**INPUT MATERIAL**
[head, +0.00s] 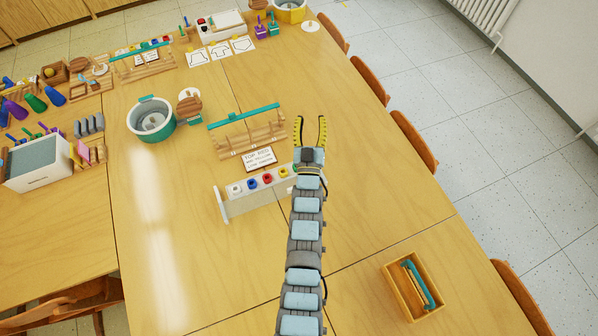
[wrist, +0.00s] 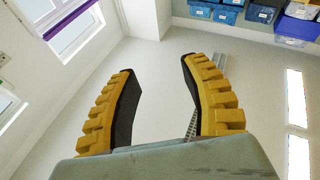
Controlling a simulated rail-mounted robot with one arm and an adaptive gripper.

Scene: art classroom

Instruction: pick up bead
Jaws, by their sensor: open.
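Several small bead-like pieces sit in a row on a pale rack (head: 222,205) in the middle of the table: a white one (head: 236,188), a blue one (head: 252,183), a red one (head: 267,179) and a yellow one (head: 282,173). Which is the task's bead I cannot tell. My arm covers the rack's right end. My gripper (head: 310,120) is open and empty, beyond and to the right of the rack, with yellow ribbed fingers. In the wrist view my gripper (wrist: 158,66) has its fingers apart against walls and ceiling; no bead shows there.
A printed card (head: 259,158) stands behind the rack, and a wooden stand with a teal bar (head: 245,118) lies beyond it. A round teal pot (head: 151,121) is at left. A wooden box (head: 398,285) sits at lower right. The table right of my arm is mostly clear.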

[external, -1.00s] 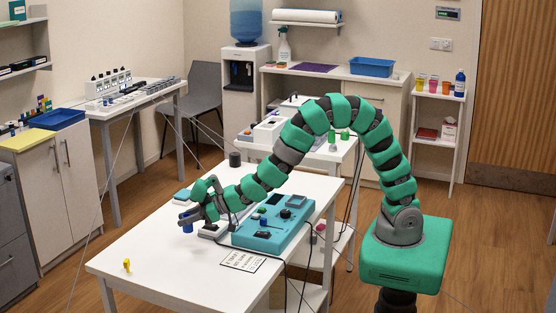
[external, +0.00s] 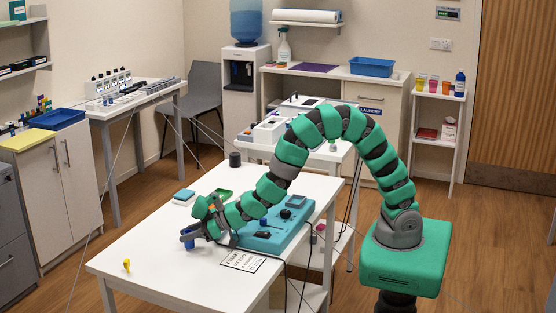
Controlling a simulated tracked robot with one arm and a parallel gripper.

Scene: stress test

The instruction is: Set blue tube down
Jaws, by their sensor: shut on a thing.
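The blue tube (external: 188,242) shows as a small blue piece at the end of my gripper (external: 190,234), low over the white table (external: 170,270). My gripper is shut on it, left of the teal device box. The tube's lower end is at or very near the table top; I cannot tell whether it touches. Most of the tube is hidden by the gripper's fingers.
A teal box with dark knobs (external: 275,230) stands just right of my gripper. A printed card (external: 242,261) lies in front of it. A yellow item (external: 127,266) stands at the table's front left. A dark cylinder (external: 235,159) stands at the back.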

==

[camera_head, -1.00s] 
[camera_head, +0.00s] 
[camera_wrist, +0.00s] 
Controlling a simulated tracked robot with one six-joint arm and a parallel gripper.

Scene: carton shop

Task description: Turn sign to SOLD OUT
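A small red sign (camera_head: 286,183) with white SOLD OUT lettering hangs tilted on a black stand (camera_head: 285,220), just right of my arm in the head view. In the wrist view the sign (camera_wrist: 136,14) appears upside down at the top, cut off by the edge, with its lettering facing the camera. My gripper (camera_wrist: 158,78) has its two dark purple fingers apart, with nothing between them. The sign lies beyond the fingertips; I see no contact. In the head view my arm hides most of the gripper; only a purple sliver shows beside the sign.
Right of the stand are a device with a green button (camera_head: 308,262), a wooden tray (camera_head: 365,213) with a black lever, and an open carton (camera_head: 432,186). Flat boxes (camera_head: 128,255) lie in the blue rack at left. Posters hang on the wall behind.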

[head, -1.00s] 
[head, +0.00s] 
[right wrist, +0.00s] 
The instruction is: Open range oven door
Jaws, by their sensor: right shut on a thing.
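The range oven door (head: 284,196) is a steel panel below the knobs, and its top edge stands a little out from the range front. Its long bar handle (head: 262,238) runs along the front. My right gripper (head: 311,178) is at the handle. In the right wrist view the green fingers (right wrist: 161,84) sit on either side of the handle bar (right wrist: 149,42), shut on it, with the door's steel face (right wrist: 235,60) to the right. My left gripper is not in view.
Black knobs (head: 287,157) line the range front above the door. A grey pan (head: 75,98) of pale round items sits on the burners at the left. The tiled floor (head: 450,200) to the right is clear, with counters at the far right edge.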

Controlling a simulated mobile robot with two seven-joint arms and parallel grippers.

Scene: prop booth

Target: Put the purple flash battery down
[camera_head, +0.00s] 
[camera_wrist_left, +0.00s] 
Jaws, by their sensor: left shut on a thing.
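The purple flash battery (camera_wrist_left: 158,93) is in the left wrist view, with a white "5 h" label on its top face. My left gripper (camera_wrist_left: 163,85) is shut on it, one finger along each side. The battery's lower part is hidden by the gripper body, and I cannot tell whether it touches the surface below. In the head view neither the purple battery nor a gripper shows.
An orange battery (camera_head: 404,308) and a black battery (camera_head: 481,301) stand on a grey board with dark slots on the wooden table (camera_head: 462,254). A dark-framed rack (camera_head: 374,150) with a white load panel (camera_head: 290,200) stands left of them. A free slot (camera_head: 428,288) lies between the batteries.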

...

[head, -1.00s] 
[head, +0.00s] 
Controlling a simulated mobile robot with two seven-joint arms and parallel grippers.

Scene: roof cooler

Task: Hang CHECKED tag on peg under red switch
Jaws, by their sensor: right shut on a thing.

**TASK OBJECTIVE**
Repeat word for word the lines from the line with "Scene: prop booth" to the line with "[camera_wrist_left, +0.00s]", both lines included.

**RESULT FOR THIS EXERCISE**
Scene: prop booth

Target: Put the purple flash battery down
[camera_head, +0.00s] 
[camera_wrist_left, +0.00s] 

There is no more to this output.